How do we treat ourselves when faced with both internal and external criticisms? Do we all have a different experience with this topic? Editorial You is the second full-length album by the Minneapolis-based two-piece, Strange Relations, and it breaches these relevant questions.

The first dive into the album is crafted as “Evidence” begins, and it displays the overall essence in its 2 minutes and 23 seconds. It can best be described as ethereal in its highs, and somber in its lows. The second track, “Say You”, invokes feelings similar to a synchronized dance. It’s teasing the listener with Casey Sowa’s vocals, and tempting you into the rest of the album. The lyrics introduce the overarching message of ups and downs prevalent in the state of the world today.

The diary rock band consists of Sowa (drums/vocals) and her girlfriend Maro Helgeson (bass/synth). They released their Going Out EP in 2016, which followed their first full-length, Centrism, released in 2015. The newest full-length, Editorial You, feels like reading through a dream journal, piece by piece, following along with the protagonist through their most profound sensitivities.

As you continue through the album, "LIN" and "NBE" both have a darker, more ethereal sound powered by Helgeson’s synth. They’re pulling you into the depths of low self-esteem, and letting the bad guys win for just a moment. The overall dreary or downward pull to the album are most apparent musically in these tracks. At one point, I also have to pause and ask myself if I’m listening to a group that has been influenced in some way by early Tegan & Sara and Garbage.

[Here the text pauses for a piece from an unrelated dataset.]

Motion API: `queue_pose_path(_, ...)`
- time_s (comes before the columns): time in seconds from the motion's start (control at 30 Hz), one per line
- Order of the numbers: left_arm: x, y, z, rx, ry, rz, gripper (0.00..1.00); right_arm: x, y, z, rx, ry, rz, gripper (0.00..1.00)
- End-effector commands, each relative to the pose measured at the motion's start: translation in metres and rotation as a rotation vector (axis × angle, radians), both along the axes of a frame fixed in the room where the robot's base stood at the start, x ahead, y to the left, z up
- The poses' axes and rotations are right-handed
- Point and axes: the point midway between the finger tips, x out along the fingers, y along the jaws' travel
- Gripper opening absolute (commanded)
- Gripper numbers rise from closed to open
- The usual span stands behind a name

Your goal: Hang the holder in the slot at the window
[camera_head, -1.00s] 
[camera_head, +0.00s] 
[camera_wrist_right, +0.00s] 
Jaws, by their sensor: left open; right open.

Sowa and Helgeson put themselves out there as they, and women everywhere, are learning how to defend themselves in a world that has more and more to say about women’s overall place in the world. This grappling feeling of self-worth is demonstrated in the variations of each song.

A track that seems to be a crowd favorite is "Flight Instinct," where Sowa continues a plea to the world, saying, “If I don’t like a truth, is there a way to change it?” What is most impactful in this album is the sneaking confidence that threads each track together. The entire album feels like a push and pull, a true battle with self-love, reminding us all to be extra gentle with ourselves, regardless of the hardships that any of us are facing here and now.